Upon transforming the predictions back to the original format through calculating the exponent, we are now in a position to calculate the percentage error between the predicted and actual consumption.

>>> percentage_error=((predictions-Y_test)/Y_test)
>>> percentage_error=abs(percentage_error)
>>> mean=np.mean(percentage_error)
>>> mean
>>> percentage_error=pd.DataFrame(percentage_error)
>>> below10=percentage_error[percentage_error < 0.10].count()
>>> all=percentage_error.count()
>>> np.sum(below10)
>>> np.sum(all)

63 of the 85 predictions showed a deviation of less than 10%. Moreover, the mean percentage error was 8.5%, indicating that the model did quite a good job at forecasting electricity consumption.

Comparison with ARIMA

In this example, an LSTM (which is a reasonably complex machine learning model) was employed for forecasting purposes.

Is LSTM increasing the forecast accuracy significantly so as to justify using this model over a simpler one?
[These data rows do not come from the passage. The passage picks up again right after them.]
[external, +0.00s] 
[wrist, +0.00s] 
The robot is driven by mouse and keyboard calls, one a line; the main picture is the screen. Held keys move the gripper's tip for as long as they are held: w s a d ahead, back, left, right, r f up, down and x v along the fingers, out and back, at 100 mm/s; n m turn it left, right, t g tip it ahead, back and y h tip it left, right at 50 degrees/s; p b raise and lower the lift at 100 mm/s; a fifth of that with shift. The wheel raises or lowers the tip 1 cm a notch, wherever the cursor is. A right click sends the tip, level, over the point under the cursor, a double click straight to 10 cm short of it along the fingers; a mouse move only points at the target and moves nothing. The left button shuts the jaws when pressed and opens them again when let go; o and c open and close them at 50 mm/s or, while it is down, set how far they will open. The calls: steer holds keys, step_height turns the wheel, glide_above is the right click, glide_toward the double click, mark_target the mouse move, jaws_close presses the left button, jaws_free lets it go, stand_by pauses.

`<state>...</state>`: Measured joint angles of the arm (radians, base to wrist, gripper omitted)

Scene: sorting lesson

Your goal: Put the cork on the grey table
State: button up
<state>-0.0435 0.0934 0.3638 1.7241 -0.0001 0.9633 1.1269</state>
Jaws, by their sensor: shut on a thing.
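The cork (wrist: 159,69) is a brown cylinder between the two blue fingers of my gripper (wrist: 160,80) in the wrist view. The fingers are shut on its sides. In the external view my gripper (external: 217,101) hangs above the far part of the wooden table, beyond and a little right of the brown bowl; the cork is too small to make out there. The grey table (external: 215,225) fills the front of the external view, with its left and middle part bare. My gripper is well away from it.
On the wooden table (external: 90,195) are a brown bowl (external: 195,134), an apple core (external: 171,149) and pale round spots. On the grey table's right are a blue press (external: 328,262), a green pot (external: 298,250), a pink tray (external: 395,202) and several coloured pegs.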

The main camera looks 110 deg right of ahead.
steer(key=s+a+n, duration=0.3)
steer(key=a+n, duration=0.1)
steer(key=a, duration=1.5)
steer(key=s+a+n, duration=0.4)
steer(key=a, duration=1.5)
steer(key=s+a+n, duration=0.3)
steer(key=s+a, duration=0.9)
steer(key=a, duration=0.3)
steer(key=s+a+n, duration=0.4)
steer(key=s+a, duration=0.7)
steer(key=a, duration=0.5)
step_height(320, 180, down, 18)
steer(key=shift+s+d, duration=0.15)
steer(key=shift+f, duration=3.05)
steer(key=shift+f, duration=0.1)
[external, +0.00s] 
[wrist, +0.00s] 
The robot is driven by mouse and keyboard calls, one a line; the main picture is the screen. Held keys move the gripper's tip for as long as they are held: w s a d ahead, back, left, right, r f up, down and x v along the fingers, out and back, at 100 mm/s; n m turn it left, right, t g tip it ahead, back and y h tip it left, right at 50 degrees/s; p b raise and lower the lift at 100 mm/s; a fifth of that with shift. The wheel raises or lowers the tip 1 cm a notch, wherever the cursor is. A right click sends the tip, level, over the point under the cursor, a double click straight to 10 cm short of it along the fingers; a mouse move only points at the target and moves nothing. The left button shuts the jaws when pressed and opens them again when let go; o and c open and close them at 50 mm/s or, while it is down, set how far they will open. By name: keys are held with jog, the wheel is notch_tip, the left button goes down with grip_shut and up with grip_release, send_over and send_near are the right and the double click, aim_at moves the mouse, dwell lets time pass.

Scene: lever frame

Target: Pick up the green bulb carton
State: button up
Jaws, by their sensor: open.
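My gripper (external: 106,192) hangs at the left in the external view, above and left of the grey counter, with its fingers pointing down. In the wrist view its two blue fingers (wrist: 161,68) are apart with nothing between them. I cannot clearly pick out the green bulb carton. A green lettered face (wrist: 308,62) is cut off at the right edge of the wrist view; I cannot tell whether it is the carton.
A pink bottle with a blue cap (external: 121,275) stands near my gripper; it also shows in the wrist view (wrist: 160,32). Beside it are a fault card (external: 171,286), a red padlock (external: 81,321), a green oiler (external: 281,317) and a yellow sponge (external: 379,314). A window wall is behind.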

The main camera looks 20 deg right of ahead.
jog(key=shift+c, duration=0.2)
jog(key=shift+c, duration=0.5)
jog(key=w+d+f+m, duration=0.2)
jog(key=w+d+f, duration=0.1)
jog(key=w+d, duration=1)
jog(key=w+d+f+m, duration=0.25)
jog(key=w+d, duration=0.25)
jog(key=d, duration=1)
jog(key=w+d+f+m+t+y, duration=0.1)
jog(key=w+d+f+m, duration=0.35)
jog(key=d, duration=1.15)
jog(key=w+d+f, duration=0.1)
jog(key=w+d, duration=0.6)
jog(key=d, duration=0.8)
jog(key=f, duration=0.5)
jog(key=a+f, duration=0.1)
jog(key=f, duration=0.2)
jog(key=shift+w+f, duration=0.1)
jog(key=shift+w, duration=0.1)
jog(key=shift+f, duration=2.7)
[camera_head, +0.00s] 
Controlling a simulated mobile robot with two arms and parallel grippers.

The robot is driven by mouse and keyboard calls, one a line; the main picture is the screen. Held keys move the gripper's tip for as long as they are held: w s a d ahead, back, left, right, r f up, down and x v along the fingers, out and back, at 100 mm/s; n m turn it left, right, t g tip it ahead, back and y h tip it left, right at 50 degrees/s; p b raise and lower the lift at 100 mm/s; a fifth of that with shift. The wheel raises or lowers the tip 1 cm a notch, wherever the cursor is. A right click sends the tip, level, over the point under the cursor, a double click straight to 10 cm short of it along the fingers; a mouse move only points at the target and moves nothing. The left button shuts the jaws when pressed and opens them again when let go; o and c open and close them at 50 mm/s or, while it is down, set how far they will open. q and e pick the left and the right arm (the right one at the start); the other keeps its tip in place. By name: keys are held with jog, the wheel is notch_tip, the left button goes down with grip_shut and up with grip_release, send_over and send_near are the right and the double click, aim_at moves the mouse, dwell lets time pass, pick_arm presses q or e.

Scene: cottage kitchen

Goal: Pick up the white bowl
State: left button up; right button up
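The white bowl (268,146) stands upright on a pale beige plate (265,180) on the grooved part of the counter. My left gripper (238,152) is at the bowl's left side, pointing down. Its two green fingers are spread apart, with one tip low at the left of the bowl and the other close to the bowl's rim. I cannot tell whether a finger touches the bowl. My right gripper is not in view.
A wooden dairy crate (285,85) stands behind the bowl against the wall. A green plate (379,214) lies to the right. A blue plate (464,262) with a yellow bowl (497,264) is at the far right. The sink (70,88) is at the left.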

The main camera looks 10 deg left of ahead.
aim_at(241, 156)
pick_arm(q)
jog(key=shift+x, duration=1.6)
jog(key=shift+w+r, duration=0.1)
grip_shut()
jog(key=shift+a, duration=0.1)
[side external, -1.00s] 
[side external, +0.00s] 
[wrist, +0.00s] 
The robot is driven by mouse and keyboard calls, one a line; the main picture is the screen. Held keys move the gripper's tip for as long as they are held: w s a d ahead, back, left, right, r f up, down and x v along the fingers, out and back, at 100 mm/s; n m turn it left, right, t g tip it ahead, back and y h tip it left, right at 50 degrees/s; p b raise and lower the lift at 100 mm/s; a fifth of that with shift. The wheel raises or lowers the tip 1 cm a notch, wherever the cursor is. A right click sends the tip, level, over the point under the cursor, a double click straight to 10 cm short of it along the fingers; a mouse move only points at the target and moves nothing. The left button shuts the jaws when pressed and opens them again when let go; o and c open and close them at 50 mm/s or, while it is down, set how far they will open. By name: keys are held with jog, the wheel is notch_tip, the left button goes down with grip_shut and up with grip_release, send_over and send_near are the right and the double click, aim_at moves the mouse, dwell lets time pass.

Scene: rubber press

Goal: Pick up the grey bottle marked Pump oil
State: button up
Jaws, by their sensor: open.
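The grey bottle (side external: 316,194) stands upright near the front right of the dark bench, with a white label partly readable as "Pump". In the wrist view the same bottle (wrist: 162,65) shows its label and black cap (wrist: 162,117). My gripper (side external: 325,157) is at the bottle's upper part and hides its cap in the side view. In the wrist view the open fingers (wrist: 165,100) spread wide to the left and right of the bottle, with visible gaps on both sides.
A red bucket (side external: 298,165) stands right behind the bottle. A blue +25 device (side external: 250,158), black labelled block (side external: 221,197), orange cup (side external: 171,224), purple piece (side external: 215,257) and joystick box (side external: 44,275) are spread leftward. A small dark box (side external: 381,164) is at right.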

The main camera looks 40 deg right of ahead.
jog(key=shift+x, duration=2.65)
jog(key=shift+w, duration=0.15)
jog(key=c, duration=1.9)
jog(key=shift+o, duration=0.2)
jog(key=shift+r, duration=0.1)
To determine this, an ARIMA model was used to generate forecasts on the test set for comparison purposes.

Given that the autocorrelation function appears to be showing weekly seasonality (i.e. a spike in ACF is observed every seven lags), the seasonal parameter m was set to 7, and a SARIMAX(3, 1, 3)x(0, 1, 2, 7) was identified as the best configuration by auto_arima from the pyramid library.

The model generated a mean percentage error of 23%, which is significantly higher than that generated by the LSTM. In this regard, LSTM appears to have done a better job in accounting for the volatility in electricity consumption, and hence forecasting values on the test set.


For this example, LSTM proved to be quite accurate at predicting fluctuations in electricity consumption. Moreover, expressing the time series in logarithmic format allowed for a smoothing of the volatility in the data and improved the prediction accuracy of the LSTM.